- PROBLEM TO SOLVE -
Make an exact copy, from the records below, of the lines from the line containing "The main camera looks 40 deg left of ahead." to the line containing "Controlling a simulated", both lines included, excluding pictures.

Stored items from a collection:
※ ※ ※
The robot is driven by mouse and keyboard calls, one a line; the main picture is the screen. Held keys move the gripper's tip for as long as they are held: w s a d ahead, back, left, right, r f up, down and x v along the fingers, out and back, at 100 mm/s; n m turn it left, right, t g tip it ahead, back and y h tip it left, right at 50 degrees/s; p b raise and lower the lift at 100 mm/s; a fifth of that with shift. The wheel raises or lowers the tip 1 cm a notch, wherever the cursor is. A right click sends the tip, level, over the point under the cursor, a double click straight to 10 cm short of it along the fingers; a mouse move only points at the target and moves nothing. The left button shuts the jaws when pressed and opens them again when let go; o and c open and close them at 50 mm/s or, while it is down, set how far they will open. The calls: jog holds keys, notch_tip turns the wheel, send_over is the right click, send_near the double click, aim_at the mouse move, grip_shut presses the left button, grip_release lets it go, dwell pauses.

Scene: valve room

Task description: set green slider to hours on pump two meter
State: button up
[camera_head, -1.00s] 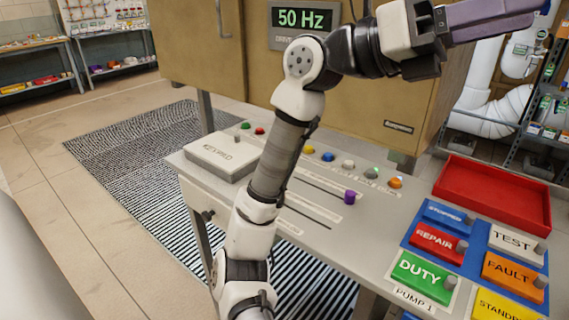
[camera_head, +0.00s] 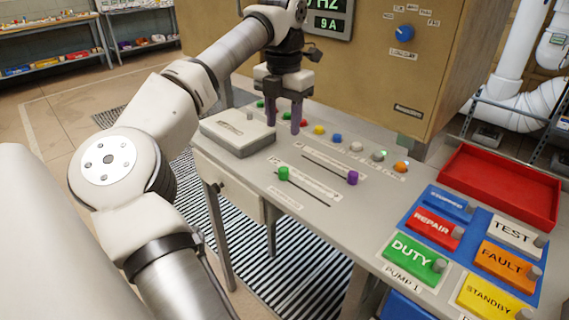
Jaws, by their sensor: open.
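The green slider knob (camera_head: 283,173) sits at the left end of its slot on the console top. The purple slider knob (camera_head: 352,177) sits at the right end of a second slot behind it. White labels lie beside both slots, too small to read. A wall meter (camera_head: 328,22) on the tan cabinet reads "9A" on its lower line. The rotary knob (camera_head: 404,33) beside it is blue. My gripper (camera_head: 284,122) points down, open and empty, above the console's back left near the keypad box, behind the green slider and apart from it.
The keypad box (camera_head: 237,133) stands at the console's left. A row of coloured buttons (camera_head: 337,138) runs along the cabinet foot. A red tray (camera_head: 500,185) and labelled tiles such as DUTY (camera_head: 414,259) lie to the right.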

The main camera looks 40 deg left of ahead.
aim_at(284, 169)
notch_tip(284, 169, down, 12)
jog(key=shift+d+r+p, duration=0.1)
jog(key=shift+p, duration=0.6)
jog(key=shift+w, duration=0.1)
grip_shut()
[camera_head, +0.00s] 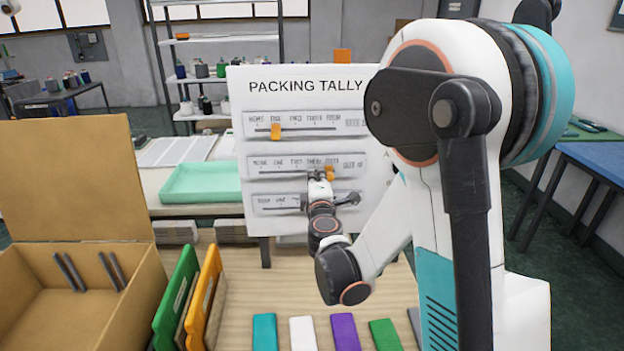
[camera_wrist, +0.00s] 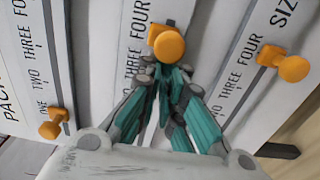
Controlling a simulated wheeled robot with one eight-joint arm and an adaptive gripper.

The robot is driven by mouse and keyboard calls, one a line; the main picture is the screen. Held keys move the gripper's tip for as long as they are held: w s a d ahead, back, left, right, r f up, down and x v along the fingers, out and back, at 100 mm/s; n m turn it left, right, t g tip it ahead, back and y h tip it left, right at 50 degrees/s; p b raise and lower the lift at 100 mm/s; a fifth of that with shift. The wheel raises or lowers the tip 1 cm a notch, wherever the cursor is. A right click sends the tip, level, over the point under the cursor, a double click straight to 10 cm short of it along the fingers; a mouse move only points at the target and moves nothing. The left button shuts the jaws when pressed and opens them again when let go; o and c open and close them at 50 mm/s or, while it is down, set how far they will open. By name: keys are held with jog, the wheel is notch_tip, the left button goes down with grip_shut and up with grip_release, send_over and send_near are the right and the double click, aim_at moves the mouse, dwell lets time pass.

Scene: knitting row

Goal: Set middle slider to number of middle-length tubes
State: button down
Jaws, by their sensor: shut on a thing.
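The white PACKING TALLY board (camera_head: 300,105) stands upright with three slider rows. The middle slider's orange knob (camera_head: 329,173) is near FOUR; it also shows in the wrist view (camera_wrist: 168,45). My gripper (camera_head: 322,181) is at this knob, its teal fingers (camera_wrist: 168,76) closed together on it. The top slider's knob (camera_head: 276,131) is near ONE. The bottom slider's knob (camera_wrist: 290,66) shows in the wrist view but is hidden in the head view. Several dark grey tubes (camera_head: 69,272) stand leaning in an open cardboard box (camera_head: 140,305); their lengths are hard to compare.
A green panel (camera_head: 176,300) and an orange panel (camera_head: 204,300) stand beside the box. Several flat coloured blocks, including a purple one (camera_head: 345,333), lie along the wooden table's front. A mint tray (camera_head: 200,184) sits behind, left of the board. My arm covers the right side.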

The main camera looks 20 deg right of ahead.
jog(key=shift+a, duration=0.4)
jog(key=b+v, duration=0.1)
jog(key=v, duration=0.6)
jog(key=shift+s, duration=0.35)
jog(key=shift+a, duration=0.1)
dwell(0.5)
※ ※ ※
- EXERCISE RESULT -
The main camera looks 40 deg left of ahead.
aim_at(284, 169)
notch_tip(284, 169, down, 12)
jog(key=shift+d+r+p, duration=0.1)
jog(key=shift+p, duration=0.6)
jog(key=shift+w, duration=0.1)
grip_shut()
[camera_head, +0.00s] 
[camera_wrist, +0.00s] 
Controlling a simulated wheeled robot with one eight-joint arm and an adaptive gripper.

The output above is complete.